AIM OF THE TASK: Give back the full material, exactly as it reads.

>> Start DATA EXTRACT

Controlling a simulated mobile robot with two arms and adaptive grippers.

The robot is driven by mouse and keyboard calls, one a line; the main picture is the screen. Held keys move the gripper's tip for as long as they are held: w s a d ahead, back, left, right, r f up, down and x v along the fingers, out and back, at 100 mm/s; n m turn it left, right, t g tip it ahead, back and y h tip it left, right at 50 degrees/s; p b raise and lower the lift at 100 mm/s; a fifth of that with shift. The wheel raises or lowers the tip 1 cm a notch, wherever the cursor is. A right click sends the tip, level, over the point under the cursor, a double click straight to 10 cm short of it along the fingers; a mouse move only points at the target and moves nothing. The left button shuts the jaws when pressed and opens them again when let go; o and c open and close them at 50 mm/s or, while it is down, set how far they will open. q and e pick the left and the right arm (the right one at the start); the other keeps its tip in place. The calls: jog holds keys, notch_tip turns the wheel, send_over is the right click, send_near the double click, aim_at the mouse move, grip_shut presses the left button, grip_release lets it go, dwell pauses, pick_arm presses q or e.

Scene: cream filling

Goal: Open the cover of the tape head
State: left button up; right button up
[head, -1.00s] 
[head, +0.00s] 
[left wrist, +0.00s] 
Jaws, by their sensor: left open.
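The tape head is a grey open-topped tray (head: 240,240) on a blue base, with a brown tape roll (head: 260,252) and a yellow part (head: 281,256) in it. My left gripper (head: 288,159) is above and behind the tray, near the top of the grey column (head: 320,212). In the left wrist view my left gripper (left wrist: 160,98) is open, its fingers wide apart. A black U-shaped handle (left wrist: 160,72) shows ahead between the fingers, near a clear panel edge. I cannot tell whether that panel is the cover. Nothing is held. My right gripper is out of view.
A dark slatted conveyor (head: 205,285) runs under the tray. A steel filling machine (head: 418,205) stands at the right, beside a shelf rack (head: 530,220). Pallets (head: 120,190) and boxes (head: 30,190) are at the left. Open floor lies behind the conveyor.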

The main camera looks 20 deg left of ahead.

>> End DATA EXTRACT

RESPONSE BELOW:
Controlling a simulated mobile robot with two arms and adaptive grippers.

The robot is driven by mouse and keyboard calls, one a line; the main picture is the screen. Held keys move the gripper's tip for as long as they are held: w s a d ahead, back, left, right, r f up, down and x v along the fingers, out and back, at 100 mm/s; n m turn it left, right, t g tip it ahead, back and y h tip it left, right at 50 degrees/s; p b raise and lower the lift at 100 mm/s; a fifth of that with shift. The wheel raises or lowers the tip 1 cm a notch, wherever the cursor is. A right click sends the tip, level, over the point under the cursor, a double click straight to 10 cm short of it along the fingers; a mouse move only points at the target and moves nothing. The left button shuts the jaws when pressed and opens them again when let go; o and c open and close them at 50 mm/s or, while it is down, set how far they will open. q and e pick the left and the right arm (the right one at the start); the other keeps its tip in place. The calls: jog holds keys, notch_tip turns the wheel, send_over is the right click, send_near the double click, aim_at the mouse move, grip_shut presses the left button, grip_release lets it go, dwell pauses, pick_arm presses q or e.

Scene: cream filling

Goal: Open the cover of the tape head
State: left button up; right button up
[head, -1.00s] 
[head, +0.00s] 
[left wrist, +0.00s] 
Jaws, by their sensor: left open.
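The tape head is a grey open-topped tray (head: 240,240) on a blue base, with a brown tape roll (head: 260,252) and a yellow part (head: 281,256) in it. My left gripper (head: 288,159) is above and behind the tray, near the top of the grey column (head: 320,212). In the left wrist view my left gripper (left wrist: 160,98) is open, its fingers wide apart. A black U-shaped handle (left wrist: 160,72) shows ahead between the fingers, near a clear panel edge. I cannot tell whether that panel is the cover. Nothing is held. My right gripper is out of view.
A dark slatted conveyor (head: 205,285) runs under the tray. A steel filling machine (head: 418,205) stands at the right, beside a shelf rack (head: 530,220). Pallets (head: 120,190) and boxes (head: 30,190) are at the left. Open floor lies behind the conveyor.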

The main camera looks 20 deg left of ahead.

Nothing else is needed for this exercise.